— INFORMATION PROVIDED —

## START

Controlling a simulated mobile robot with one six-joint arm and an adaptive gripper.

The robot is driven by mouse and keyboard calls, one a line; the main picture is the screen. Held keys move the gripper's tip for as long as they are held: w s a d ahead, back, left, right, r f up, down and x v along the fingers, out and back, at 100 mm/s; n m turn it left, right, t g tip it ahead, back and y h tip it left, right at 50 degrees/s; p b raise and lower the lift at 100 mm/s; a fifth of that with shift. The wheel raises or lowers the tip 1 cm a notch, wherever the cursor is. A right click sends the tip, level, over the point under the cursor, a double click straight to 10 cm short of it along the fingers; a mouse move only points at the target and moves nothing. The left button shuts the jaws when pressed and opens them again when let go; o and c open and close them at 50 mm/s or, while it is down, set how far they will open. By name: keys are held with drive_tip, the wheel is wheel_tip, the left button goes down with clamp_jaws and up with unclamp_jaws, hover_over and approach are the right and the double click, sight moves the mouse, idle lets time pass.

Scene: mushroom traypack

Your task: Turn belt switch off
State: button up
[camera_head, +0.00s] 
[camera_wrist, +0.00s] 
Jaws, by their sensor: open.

## END

— TASK TO COMPLETE —
Would you give the material above again, complete and exact?

— RESPONSE TO THIS EXERCISE —
Controlling a simulated mobile robot with one six-joint arm and an adaptive gripper.

The robot is driven by mouse and keyboard calls, one a line; the main picture is the screen. Held keys move the gripper's tip for as long as they are held: w s a d ahead, back, left, right, r f up, down and x v along the fingers, out and back, at 100 mm/s; n m turn it left, right, t g tip it ahead, back and y h tip it left, right at 50 degrees/s; p b raise and lower the lift at 100 mm/s; a fifth of that with shift. The wheel raises or lowers the tip 1 cm a notch, wherever the cursor is. A right click sends the tip, level, over the point under the cursor, a double click straight to 10 cm short of it along the fingers; a mouse move only points at the target and moves nothing. The left button shuts the jaws when pressed and opens them again when let go; o and c open and close them at 50 mm/s or, while it is down, set how far they will open. By name: keys are held with drive_tip, the wheel is wheel_tip, the left button goes down with clamp_jaws and up with unclamp_jaws, hover_over and approach are the right and the double click, sight moves the mouse, idle lets time pass.

Scene: mushroom traypack

Your task: Turn belt switch off
State: button up
[camera_head, +0.00s] 
[camera_wrist, +0.00s] 
Jaws, by their sensor: open.

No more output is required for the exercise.